Reviewer response for version 1

Ekaterina I Izgorodina 1

The manuscript by Alexander Goscinski et al. “scikit-matter: A Suite of Generalisable Machine Learning Methods Born out of Chemistry and Materials Science” describes the implementation of four new features within scikit-matter that are applicable to study materials science. These features include feature reconstruction measures, Linear and Kernelized Principal Covariates Regression, Farthest Point Sampling, CUR, and their PCovR-Adaptations and Directional Convex Hull Construction. I enjoyed reading the manuscript and I think it has successfully showcased how new features can further improve the discovery of new materials. There are still several minor issue that must be addressed prior to indexing.

All subheadings are formatted equally which is rather confusing. For each which any subsection included within the feature section could be represented differently. For example, a smaller sized and italicised font could be used instead.

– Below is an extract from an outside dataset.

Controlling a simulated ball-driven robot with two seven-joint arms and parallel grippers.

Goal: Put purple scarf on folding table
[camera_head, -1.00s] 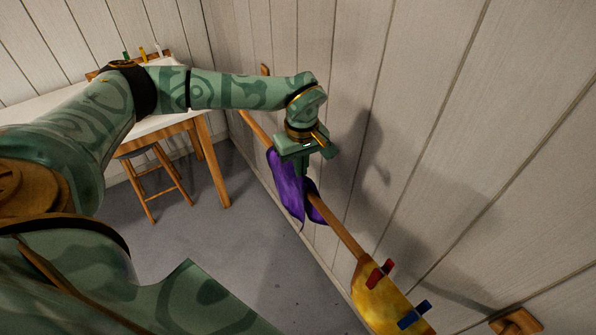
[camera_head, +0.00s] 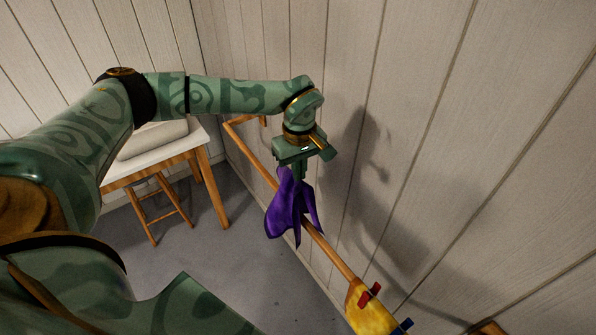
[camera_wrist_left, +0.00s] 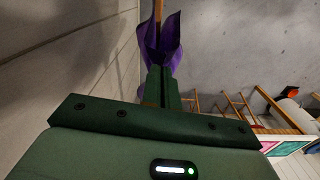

In terms of the first feature discussed in the manuscript – feature reconstruction measures – gives an example of how the number of basis functions used to represent neighbouring shells of water molecules could be much easier minimised by using this feature. The feature is based around the SOAP representation of a chemical system, in which each atom in the system is represented with a Gaussian density. I was wondering if a more general example could be given here. As the authors pointed out themselves, the SOAP representation is not well known outside of a very small community and therefore, this feature may not be of interest to a much broader community working on the discovery of new materials. Majority of scientists in the field use the smiles string representation to predict descriptors to be used in the discovery process. I was wondering if this feature could be used in combination with the smiles string to generate a density-based representation of the system.

Figure 5 is a little confusing. The authors argue that the combination of the PCovR kernel can distinguish among varying oxygen environments – hydroxide, hydronium cation and different arrangements of water. Can the three environments be elaborated and accompanied with corresponding figures that showcase difference in the oxygen environments. Equally important, it should be clearly stated how these environments were selected and why Mulliken charges were used for this purpose. I am a little hesitant about a wider applicability of Mulliken charges as this is one of the most approximate schemes to predict partial atomic charges and strongly relies on the basis set used. The last point should be comment on in the manuscript.

Figure 8 is difficult to understand. It took me a while to realise that essentially the order of the parameters on the y-axis are given with respect to the best performing model proposed in the manuscript – Recursive Feature Selection. The “jagged” trends for other models are slightly confusing as the clearly favoured a different order of the parameters. I was wondering gif there was a better and clear way to represent these data in a Figure.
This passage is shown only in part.